Output exactly, and only, the lines from the line containing "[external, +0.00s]" through the line containing "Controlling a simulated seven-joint", both included.

* * *

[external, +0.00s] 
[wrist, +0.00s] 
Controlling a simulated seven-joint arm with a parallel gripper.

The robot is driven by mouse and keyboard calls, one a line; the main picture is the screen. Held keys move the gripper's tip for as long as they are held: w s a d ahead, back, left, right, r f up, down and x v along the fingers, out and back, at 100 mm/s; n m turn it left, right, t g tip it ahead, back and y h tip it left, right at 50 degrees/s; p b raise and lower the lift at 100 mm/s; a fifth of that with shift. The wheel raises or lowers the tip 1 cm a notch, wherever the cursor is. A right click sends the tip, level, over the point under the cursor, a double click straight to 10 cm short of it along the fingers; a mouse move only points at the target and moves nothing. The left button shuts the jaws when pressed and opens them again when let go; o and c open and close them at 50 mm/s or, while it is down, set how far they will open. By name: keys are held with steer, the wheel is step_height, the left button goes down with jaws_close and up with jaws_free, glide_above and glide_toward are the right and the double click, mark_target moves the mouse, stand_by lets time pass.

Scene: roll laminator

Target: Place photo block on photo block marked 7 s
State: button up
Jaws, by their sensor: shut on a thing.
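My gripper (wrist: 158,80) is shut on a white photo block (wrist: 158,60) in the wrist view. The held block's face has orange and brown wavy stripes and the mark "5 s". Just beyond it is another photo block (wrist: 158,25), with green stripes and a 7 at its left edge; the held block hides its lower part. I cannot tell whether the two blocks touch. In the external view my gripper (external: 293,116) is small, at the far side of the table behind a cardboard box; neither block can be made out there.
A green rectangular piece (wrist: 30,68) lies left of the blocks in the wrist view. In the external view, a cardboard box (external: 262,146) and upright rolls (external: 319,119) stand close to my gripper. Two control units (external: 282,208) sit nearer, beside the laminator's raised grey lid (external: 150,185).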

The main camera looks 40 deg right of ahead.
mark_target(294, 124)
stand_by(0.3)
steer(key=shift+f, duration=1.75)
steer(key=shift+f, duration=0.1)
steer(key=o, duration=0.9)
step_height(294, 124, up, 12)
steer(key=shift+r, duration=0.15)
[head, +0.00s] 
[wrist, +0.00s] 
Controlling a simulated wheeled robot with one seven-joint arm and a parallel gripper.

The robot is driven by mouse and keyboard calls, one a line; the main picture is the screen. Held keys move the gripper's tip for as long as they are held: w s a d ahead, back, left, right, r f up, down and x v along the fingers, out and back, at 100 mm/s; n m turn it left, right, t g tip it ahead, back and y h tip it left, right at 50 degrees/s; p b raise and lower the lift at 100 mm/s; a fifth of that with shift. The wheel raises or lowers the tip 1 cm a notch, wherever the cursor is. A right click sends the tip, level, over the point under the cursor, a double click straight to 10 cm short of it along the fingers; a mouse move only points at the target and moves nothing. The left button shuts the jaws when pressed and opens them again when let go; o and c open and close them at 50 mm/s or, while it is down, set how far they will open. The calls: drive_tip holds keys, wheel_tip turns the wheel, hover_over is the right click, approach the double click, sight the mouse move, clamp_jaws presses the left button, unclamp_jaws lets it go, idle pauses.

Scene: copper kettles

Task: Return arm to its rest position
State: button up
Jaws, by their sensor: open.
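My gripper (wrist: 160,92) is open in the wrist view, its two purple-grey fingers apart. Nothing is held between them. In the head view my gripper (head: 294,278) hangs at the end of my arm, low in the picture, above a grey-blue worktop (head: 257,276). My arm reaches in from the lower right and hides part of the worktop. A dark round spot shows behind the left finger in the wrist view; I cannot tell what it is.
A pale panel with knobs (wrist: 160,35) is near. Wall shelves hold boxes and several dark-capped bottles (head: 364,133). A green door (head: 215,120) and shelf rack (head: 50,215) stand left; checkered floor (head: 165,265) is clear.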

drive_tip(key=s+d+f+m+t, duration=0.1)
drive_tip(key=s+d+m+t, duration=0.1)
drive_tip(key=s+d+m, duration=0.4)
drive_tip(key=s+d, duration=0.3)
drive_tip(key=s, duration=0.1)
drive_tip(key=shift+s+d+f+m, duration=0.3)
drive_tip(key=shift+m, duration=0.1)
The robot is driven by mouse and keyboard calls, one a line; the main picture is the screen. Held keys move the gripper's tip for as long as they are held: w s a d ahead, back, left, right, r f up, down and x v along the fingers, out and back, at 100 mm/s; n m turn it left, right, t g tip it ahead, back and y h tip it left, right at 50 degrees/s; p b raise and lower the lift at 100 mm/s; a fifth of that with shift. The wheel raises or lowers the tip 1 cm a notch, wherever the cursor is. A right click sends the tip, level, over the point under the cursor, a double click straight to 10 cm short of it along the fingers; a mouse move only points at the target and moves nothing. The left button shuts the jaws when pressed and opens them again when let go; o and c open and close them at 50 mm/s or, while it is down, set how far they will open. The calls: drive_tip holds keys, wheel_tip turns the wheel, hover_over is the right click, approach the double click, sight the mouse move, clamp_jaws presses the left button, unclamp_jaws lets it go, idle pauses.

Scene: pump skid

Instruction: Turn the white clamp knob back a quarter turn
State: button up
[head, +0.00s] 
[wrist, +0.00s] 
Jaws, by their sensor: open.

* * *

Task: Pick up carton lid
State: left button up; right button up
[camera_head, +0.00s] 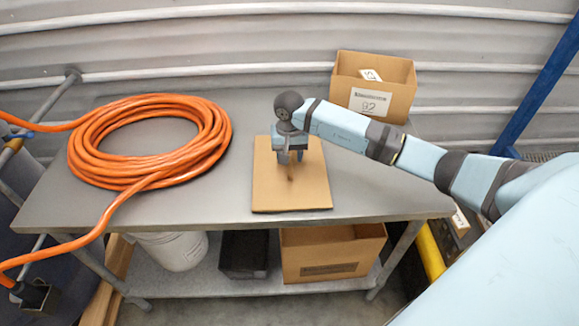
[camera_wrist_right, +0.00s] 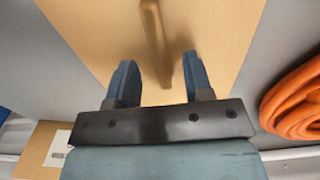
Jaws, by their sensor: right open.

* * *

= Exercise result =
[external, +0.00s] 
[wrist, +0.00s] 
Controlling a simulated seven-joint arm with a parallel gripper.

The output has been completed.